▶ _PROBLEM DESCRIPTION_:
Wherever "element" appears in a line, copy that line.

## begin

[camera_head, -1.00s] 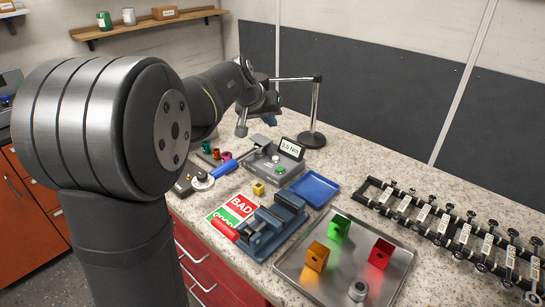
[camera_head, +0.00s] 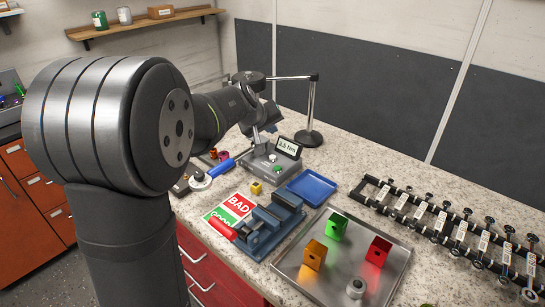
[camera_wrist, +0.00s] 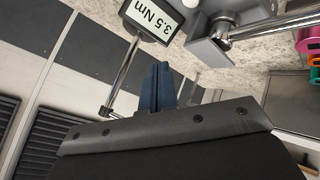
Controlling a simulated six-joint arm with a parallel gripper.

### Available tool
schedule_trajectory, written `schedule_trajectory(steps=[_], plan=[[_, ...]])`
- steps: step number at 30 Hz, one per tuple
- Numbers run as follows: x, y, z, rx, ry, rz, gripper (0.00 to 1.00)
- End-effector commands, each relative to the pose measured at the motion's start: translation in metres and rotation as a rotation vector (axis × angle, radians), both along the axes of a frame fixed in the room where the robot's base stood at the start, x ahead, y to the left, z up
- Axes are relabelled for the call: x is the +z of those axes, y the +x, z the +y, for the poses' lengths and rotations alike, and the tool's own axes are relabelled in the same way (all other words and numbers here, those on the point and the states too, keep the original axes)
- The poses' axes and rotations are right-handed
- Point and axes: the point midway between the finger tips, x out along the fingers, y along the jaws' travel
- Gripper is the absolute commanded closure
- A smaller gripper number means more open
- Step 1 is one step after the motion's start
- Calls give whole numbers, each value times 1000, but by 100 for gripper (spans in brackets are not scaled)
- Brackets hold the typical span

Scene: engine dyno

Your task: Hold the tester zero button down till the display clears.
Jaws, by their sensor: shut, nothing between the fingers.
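The grey tester (camera_head: 258,167) stands near the back of the bench. Its tilted display (camera_head: 288,147) reads 3.5 Nm; the display also shows at the top of the wrist view (camera_wrist: 154,15). A green button (camera_head: 277,168) and a smaller white round part (camera_head: 272,157) are on its top. Which is the zero button I cannot read. My gripper (camera_head: 257,139) is above the tester's back left part, left of the display and apart from both buttons. In the wrist view, my dark blue fingers (camera_wrist: 158,85) are together and empty.
A blue-handled wrench (camera_head: 221,168) lies at the tester's left. A black stand (camera_head: 312,135) rises behind it. A blue tray (camera_head: 312,186), yellow cube (camera_head: 256,188) and blue vise (camera_head: 270,226) are nearer. A metal tray (camera_head: 300,285) with coloured blocks sits at front.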

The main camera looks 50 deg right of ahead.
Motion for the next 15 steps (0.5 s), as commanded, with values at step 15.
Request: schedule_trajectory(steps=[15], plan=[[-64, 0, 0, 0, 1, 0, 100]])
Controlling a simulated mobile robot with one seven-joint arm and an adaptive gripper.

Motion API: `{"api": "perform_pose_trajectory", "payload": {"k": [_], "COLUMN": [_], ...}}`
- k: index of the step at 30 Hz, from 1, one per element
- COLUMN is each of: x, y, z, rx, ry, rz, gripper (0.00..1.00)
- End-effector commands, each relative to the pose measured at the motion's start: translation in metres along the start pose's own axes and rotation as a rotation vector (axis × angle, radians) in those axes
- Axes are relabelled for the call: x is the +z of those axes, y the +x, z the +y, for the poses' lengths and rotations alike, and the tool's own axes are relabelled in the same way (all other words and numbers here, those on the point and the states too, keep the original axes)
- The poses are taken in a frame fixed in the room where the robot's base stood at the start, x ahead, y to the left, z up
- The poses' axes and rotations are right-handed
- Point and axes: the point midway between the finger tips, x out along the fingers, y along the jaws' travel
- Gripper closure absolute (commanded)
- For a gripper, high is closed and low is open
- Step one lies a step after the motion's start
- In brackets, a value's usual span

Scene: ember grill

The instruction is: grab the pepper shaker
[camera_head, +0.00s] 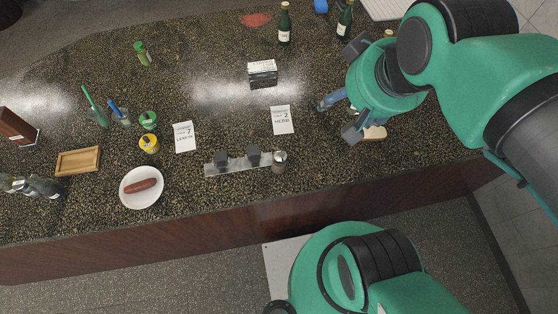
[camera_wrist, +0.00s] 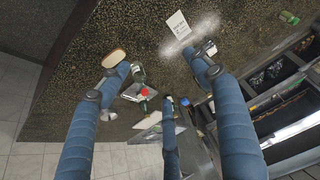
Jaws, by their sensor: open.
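No pepper shaker can be told by its label. A small grey metal-looking container (camera_head: 279,161) stands at the right end of a metal tray (camera_head: 237,167). A green-capped jar (camera_head: 143,54) stands at the back left of the counter; either could be a shaker, I cannot tell. My gripper (camera_head: 347,118) is open and empty over the right part of the counter, to the right of the metal container. In the wrist view its blue fingers are spread, with a green item (camera_wrist: 138,74) and a red item (camera_wrist: 144,92) seen between them, unclear.
Two cards (camera_head: 185,137) (camera_head: 283,120) lie on the speckled counter (camera_head: 210,60). A wooden tray (camera_head: 78,161) lies at left. The back middle is mostly free.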

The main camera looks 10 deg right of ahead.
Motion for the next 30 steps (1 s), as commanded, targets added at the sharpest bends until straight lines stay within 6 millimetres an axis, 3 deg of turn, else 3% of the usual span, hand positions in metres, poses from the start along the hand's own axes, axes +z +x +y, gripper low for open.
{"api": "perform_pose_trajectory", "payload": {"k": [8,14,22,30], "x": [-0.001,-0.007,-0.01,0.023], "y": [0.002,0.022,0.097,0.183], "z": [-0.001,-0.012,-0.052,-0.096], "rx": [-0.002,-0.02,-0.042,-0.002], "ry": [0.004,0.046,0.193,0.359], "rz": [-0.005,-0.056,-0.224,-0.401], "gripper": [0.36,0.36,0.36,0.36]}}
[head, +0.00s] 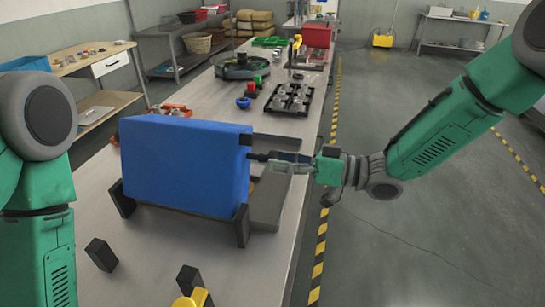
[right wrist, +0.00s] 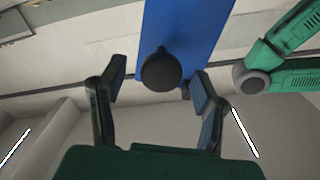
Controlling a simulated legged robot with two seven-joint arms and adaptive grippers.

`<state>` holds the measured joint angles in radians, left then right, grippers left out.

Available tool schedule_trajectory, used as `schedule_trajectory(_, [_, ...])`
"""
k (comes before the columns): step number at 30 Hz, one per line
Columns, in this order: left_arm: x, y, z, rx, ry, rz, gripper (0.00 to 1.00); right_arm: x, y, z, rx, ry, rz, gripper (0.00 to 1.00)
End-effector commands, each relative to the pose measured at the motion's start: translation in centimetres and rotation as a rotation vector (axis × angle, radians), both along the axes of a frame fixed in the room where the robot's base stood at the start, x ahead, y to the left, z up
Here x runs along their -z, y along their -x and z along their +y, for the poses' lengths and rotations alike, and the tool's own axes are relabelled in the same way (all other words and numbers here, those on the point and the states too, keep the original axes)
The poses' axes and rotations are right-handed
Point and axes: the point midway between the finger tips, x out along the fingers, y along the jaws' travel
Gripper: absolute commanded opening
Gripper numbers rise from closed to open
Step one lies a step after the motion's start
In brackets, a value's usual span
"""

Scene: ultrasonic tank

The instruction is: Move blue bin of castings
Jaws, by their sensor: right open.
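The blue bin (head: 185,160) stands on the long grey table, its broad blue side facing me. Dark corner pieces (head: 242,226) are at its lower ends. No castings can be made out in it. My right gripper (head: 265,158) is at the bin's right end, near its upper part. In the right wrist view its two fingers (right wrist: 160,98) are apart. A round black knob (right wrist: 160,70) shows between them, in front of the bin's blue face (right wrist: 185,28). I cannot tell whether the fingers touch anything. My left arm hangs at the left edge; its gripper is out of view.
On the table (head: 150,245), a black block (head: 101,254) and a yellow-and-black item (head: 192,292) lie before the bin. A black tray of parts (head: 289,99) and a round green-and-grey fixture (head: 242,66) stand beyond it. Open floor (head: 400,240) lies right of the table.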

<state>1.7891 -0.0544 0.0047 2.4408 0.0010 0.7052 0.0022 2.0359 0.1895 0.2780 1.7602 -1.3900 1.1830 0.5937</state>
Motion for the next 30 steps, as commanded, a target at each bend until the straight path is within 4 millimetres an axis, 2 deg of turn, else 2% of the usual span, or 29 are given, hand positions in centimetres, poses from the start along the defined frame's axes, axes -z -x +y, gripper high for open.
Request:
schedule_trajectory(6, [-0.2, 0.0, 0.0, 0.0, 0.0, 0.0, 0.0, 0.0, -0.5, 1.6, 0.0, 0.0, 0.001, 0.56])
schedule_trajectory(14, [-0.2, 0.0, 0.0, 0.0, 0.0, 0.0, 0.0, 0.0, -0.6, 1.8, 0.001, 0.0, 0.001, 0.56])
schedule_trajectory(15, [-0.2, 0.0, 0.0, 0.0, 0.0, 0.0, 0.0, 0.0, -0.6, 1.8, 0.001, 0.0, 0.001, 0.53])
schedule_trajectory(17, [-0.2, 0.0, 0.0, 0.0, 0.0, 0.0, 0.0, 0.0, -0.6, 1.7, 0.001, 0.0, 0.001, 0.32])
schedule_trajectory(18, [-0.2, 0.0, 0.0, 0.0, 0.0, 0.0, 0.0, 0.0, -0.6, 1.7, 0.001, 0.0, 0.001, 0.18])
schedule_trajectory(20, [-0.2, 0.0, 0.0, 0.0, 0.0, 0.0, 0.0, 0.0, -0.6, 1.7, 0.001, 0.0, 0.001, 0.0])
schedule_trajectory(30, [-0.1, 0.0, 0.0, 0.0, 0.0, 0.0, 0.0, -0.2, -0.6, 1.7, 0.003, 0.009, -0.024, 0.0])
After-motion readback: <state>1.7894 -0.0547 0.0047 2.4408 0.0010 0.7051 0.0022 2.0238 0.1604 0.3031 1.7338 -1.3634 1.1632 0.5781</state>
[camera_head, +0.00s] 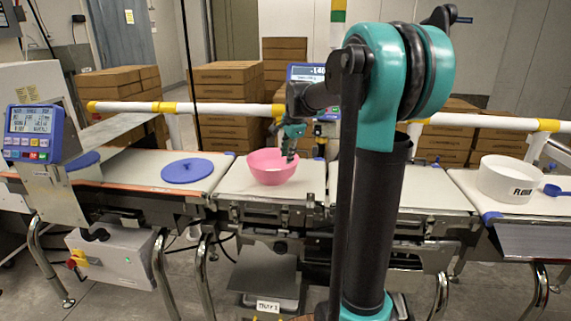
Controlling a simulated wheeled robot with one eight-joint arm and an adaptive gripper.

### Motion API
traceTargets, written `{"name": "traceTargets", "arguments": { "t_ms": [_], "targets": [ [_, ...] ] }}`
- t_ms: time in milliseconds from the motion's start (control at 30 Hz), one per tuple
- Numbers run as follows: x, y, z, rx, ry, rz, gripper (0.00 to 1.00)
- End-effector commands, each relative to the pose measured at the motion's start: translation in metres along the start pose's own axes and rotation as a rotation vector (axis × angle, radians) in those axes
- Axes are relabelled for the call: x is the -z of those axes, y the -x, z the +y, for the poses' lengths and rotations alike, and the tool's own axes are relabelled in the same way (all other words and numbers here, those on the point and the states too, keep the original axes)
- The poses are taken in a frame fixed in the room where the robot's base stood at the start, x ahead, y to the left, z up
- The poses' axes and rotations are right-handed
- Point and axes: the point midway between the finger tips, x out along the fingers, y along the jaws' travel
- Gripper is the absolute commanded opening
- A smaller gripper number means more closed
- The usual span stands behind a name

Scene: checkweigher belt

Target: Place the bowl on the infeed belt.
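A pink bowl (262,168) stands upright on the middle white belt section (226,186), left of my arm. My gripper (289,152) points down at the bowl's right side, with a dark finger overlapping the rim. The fingers are too small and overlapped to tell whether they are open or closed on the rim. A left belt section (135,172) and a right belt section (440,200) continue the line. No label shows which section is the infeed belt.
A blue disc (187,170) lies on the left belt section. A white tub marked FLOUR (505,178) and a blue scoop (555,190) are at far right. A display (32,120) stands at left. A white rail (230,108) runs behind the belts, before stacked boxes (225,95).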

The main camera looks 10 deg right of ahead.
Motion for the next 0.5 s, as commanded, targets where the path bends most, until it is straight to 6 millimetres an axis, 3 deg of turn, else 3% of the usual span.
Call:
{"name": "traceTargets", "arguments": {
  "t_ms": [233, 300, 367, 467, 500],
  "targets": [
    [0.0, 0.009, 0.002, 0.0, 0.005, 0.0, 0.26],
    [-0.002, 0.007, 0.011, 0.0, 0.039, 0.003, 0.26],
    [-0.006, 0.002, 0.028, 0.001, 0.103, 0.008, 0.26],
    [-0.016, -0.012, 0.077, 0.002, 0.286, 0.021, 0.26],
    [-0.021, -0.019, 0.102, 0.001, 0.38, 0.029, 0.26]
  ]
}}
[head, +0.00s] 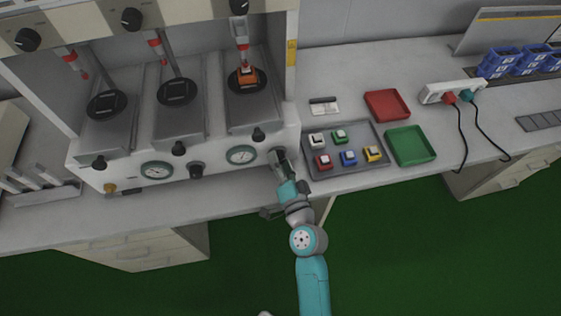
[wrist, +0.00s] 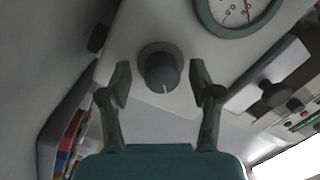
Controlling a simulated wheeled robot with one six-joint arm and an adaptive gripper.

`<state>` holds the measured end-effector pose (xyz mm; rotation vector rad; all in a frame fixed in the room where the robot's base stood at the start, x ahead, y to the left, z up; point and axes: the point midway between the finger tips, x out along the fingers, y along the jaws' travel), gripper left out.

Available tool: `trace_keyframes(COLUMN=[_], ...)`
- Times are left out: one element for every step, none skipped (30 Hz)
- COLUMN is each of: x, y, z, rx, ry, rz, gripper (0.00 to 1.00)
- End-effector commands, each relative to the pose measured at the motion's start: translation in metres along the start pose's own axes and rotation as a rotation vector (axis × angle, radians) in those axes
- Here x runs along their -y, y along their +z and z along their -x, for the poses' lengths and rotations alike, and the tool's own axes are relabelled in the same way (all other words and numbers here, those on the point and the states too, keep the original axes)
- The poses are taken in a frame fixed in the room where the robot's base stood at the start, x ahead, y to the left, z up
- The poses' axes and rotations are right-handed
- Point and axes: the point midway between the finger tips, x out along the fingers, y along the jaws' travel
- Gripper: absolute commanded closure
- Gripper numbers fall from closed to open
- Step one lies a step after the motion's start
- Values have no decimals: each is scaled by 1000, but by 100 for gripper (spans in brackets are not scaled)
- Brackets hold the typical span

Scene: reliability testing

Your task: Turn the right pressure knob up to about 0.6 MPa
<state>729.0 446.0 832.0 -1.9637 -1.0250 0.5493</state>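The right pressure knob (wrist: 160,70) is a dark round knob on the white machine front, with a white pointer line toward the bottom of the wrist view. My gripper (wrist: 159,82) is open, one finger on each side of the knob, with visible gaps on both sides. In the head view my gripper (head: 281,160) is at the right end of the machine front and largely hides this knob. The right pressure gauge (head: 241,155) is just left of it. Part of that gauge also shows in the wrist view (wrist: 235,29); the reading is cut off or too small to tell.
A left gauge (head: 157,171) and another dark knob (head: 196,170) sit further left on the front. A grey tray (head: 312,166) with several coloured blocks stands close to the right of my gripper. Red (head: 387,105) and green (head: 410,146) trays lie beyond it.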

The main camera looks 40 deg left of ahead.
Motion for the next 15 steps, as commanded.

## end

▶ _TASK SOLUTION_:
- k: index of the step at 30 Hz, from 1, one per element
- Times are left out: one element for every step, none skipped (30 Hz)

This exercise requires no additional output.